New Jersey Department of Community Affairs Commissioner Sheila Oliver told lawmakers the state is making efforts to help families who are still not back home five-and-a-half years after Superstorm Sandy damaged their primary residence.
Oliver, who also serves as New Jersey’s Lt. Governor, says the state has $1.2 billion dollars left of the $4 billion in Sandy recovery aid it got from the federal government.
“The U-S Department of Housing and Urban Development has given us until 2022 to utilize that funding. So we think that at the end of the day we will be able to satisfy and support people who still have to find their way back home.”
New Jersey Organizing Project director Amanda Devecka-Rinear says that would be amazing.
“If we can just give people the help they need to walk people through finishing the process and whatever additional funds they need to get home, let’s do it. It’s been too long. Let’s get on top of this and make it work.”

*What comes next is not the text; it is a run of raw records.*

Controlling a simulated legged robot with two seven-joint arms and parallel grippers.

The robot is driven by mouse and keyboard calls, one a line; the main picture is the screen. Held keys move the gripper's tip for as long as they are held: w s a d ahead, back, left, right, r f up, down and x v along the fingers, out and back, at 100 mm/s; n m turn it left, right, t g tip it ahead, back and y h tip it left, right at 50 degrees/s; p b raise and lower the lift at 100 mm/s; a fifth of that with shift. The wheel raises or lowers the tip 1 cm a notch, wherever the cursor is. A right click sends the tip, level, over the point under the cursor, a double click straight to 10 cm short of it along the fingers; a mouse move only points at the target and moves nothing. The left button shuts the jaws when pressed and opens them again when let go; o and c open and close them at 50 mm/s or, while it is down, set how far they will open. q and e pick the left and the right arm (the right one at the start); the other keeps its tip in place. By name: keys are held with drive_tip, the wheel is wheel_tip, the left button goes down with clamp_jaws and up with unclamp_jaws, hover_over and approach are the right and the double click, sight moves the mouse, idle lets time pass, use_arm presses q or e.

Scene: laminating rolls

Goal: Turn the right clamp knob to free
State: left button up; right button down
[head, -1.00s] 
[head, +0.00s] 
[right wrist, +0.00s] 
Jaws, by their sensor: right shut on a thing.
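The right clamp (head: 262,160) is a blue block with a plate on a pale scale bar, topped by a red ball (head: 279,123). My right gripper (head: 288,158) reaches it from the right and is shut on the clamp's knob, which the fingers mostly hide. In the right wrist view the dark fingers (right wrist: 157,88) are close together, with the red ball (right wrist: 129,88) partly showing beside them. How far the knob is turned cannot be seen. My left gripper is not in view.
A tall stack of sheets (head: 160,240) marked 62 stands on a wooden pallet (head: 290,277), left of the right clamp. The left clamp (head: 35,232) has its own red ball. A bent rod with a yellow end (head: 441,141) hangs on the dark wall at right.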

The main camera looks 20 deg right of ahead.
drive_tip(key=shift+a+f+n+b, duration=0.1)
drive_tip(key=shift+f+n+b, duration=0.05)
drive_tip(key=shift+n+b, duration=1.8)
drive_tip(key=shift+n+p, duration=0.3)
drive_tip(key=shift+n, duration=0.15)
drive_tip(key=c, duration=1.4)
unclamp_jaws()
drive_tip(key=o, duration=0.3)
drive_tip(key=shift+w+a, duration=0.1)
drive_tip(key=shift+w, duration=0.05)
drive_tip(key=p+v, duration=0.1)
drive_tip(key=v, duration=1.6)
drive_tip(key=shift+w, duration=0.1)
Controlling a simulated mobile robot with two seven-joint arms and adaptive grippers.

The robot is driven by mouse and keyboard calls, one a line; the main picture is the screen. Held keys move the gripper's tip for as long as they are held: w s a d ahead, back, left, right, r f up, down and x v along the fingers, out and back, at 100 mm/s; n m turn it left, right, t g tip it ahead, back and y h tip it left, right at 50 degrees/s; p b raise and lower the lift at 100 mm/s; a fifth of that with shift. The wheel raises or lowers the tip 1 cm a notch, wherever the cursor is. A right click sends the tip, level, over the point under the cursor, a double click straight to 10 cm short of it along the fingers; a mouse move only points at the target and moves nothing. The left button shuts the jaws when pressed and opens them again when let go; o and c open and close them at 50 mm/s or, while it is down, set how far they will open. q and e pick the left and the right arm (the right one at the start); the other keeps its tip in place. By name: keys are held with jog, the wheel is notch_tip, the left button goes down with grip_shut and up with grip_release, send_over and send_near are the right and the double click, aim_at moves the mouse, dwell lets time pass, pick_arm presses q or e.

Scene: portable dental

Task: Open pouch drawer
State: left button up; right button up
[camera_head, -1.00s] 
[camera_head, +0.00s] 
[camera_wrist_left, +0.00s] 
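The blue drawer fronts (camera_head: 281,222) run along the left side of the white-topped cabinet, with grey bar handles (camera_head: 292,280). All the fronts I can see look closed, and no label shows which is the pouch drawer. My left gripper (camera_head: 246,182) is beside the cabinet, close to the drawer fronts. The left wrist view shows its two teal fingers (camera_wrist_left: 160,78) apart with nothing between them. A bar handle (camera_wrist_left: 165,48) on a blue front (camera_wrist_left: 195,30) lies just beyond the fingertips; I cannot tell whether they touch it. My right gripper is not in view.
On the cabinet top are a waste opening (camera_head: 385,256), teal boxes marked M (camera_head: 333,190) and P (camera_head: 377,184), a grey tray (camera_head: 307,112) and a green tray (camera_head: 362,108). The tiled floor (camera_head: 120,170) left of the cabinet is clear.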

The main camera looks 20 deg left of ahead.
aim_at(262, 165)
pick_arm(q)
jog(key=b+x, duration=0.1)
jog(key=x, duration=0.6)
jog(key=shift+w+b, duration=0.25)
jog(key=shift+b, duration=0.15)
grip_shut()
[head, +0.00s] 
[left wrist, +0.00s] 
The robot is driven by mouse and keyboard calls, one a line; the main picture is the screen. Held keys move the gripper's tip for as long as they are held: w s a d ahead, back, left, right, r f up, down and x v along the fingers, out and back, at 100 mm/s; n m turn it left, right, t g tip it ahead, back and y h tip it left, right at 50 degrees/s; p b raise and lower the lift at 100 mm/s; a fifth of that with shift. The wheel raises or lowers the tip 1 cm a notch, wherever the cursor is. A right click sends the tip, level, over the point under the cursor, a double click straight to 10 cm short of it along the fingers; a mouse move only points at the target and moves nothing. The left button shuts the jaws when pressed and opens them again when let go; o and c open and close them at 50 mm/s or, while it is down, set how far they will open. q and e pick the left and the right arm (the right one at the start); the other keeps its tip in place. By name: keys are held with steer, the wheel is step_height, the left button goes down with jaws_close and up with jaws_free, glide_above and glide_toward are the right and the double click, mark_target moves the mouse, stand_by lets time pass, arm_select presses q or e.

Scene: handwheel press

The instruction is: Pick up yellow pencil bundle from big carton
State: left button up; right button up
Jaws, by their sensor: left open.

About a thousand families in New Jersey are still displaced from their Sandy-damaged homes.
Oliver says the administration will do everything possible to reduce the impact of so-called clawbacks of Sandy grant money from homeowners who were told they were overpaid.

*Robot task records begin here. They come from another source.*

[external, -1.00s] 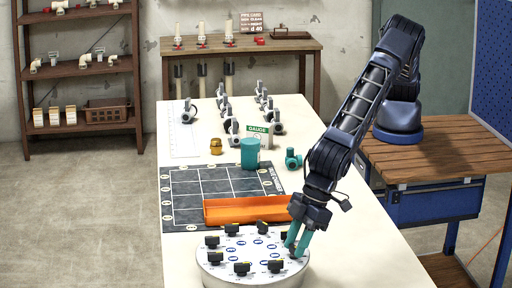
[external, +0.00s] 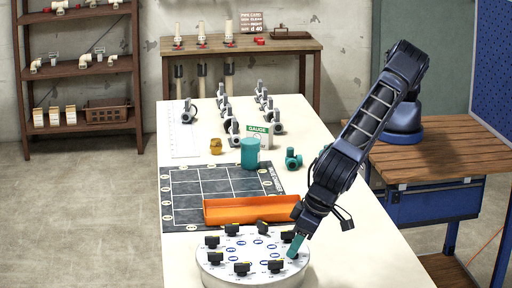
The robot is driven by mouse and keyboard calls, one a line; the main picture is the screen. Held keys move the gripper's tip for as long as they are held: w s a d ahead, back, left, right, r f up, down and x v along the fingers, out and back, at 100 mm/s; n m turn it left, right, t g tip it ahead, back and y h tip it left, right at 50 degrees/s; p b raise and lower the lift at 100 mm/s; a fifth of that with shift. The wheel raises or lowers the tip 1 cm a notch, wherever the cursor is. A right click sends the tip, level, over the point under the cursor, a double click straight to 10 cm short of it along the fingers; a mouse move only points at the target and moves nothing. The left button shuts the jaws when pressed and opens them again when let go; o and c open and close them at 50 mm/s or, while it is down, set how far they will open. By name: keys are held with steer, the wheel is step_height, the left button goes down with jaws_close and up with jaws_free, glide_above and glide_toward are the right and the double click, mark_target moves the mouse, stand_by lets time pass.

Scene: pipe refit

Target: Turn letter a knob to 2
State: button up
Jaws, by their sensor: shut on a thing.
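A round grey-white dial base (external: 253,259) stands at the near end of the white table. Several black knobs sit in a ring on its top, among them one at the near left (external: 242,268), one at the near right (external: 275,266) and one at the back (external: 262,227). Their letters are too small to read. My gripper (external: 295,251), with teal fingers, points down at the right rim of the base. It is shut on a knob there, which the fingers mostly hide.
An orange tray (external: 252,211) lies just behind the dial base. A dark gridded mat (external: 185,190), a teal cylinder (external: 250,154), a teal fitting (external: 293,160) and a brass fitting (external: 215,146) are farther back. The table right of my gripper is clear.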

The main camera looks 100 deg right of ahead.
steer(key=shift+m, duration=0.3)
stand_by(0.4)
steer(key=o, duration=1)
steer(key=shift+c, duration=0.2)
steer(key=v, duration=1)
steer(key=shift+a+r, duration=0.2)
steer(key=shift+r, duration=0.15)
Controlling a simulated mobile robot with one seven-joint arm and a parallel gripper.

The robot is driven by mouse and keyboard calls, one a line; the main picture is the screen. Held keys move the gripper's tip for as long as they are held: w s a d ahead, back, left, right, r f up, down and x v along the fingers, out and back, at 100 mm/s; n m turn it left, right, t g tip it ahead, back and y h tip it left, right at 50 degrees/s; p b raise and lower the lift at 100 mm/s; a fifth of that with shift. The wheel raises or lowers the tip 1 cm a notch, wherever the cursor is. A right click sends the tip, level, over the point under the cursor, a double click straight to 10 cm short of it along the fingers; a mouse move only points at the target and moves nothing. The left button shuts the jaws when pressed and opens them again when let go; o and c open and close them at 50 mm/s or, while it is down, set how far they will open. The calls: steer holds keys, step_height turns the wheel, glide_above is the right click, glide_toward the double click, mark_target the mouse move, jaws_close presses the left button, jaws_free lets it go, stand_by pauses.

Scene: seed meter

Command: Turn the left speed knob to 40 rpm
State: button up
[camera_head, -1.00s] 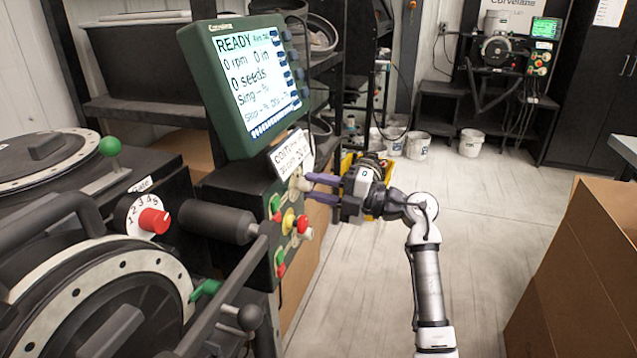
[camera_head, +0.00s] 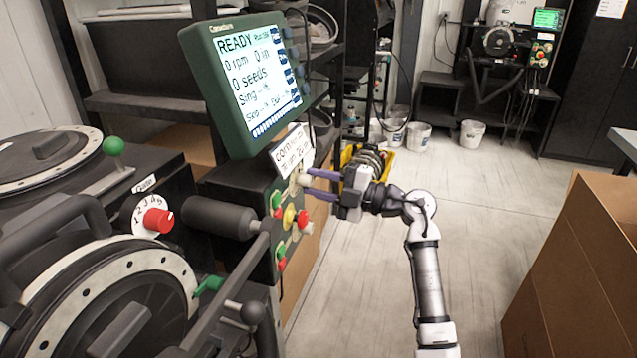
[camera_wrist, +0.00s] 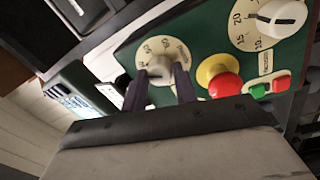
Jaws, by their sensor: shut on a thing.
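The speed knob (camera_wrist: 158,66) is pale, with a numbered white dial, on the green control panel (camera_wrist: 205,55). In the head view the knob (camera_head: 303,180) sits near the top of the panel, below the screen. My gripper (camera_head: 312,183) reaches it from the right and is shut on it. In the wrist view the dark fingers of my gripper (camera_wrist: 161,88) lie on either side of the knob. The fingers partly cover the dial, so I cannot tell its exact setting. The screen (camera_head: 258,80) reads READY, 0 rpm and 0 seeds.
A red mushroom button (camera_wrist: 224,85) on a yellow base, green and red buttons (camera_wrist: 269,87) and a second dial knob (camera_wrist: 284,18) are close to my gripper. A white label (camera_head: 292,149) hangs under the screen. A cardboard box (camera_head: 580,260) stands at right; floor between is clear.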

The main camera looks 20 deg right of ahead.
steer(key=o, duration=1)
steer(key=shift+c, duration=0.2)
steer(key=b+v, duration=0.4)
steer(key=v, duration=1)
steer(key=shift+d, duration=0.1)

Doug Quinn’s home in Toms River was destroyed by Sandy. He’s hoping there’s a solution to make the clawbacks end. Quinn and other Sandy victims received federal assistance through the state’s RREM program.

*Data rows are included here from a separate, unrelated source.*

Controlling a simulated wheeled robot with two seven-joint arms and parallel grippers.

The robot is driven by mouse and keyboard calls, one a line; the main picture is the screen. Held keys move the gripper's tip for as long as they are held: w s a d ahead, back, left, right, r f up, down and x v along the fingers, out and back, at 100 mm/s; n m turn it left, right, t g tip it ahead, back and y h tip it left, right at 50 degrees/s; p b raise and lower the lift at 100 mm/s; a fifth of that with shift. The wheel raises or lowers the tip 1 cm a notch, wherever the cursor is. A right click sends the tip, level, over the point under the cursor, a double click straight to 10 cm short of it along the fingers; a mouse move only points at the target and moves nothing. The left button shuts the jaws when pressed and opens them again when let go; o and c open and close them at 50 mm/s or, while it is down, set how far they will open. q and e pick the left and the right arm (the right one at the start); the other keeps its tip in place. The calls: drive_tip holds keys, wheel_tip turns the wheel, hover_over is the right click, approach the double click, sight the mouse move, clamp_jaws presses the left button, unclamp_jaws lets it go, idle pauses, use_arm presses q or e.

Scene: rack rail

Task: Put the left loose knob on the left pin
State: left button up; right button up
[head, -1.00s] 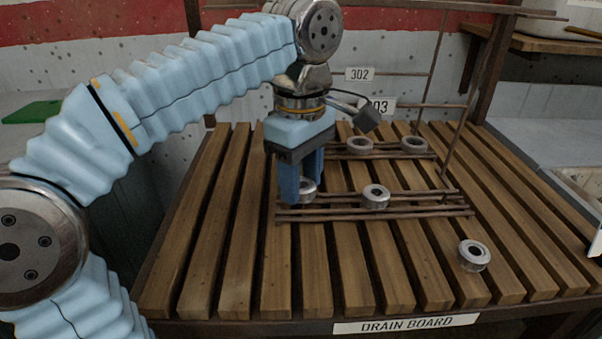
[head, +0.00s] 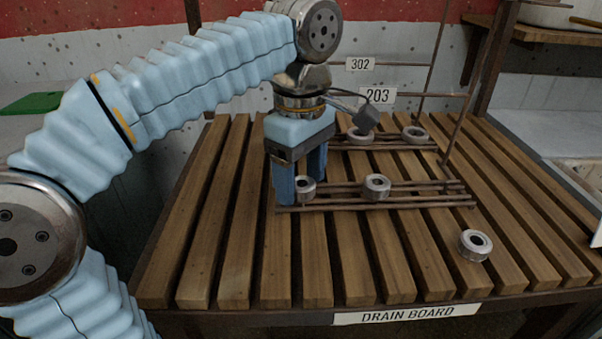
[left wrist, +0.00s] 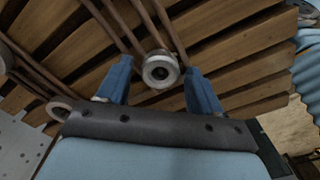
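My left gripper (head: 300,190) points down over the left end of the front rail pair (head: 420,206), fingers apart. A silver ring-shaped knob (head: 305,188) sits there between the fingers. The left wrist view shows this knob (left wrist: 160,70) between the two open fingers, with a gap on each side. A second knob (head: 376,187) sits further right on the front rails. Two more knobs, one (head: 360,136) left and one (head: 414,135) right, are on the back rails. Another knob (head: 475,245) lies on the slats at the front right. I cannot make out a pin. My right gripper is not in view.
The slatted wooden drain board (head: 240,270) has free room at the left and front. Thin upright rods (head: 458,125) stand at its right side. Labels 302 (head: 360,64) and 203 (head: 378,96) hang behind. A wooden shelf (head: 540,36) is at the back right.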

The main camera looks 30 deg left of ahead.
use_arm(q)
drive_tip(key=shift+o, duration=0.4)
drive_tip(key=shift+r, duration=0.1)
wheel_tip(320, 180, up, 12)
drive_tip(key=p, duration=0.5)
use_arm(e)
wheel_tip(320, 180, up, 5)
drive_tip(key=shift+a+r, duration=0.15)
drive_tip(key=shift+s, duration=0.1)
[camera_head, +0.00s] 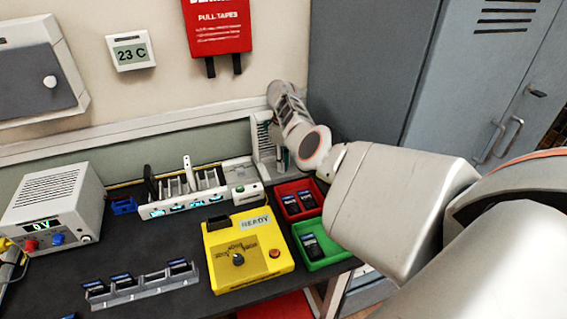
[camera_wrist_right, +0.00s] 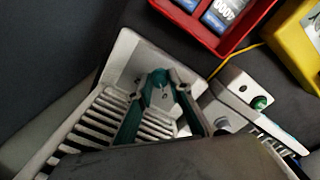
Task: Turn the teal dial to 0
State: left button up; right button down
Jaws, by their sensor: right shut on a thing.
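The teal dial (camera_wrist_right: 160,94) is on the pale, slatted unit in the right wrist view. My right gripper (camera_wrist_right: 161,80) is shut on it, with one finger on each side. The number the dial points to cannot be read, as the fingers and the angle hide its marks. In the head view the slatted unit (camera_head: 259,128) stands at the back of the bench against the wall. My right arm reaches over to it from the right, and its wrist hides most of the dial and the fingers. My left gripper is not in view.
A red tray (camera_head: 278,190) and a green tray (camera_head: 299,232) holding phones lie in front of the unit. A yellow tester (camera_head: 216,262) reads READY. A white rack (camera_head: 150,211), a grey phone holder (camera_head: 98,298) and a power supply (camera_head: 86,205) stand left. Grey cabinets (camera_head: 365,70) are right.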

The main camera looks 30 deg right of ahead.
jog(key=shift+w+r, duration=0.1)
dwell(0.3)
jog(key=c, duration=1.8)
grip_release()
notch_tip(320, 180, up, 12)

“I haven’t received the clawback letter. But I know that I just can’t relax. So when people get home the nightmare is not over. We’re hearing people say it takes a year to two years to close out of the RREM process. So even though they may be in their homes they’re still living through this nightmare and just waiting to open the mailbox and see a clawback letter comes in.”
If all else fails, Oliver says the state will push for an extended time for homeowners to repay their disallowed costs.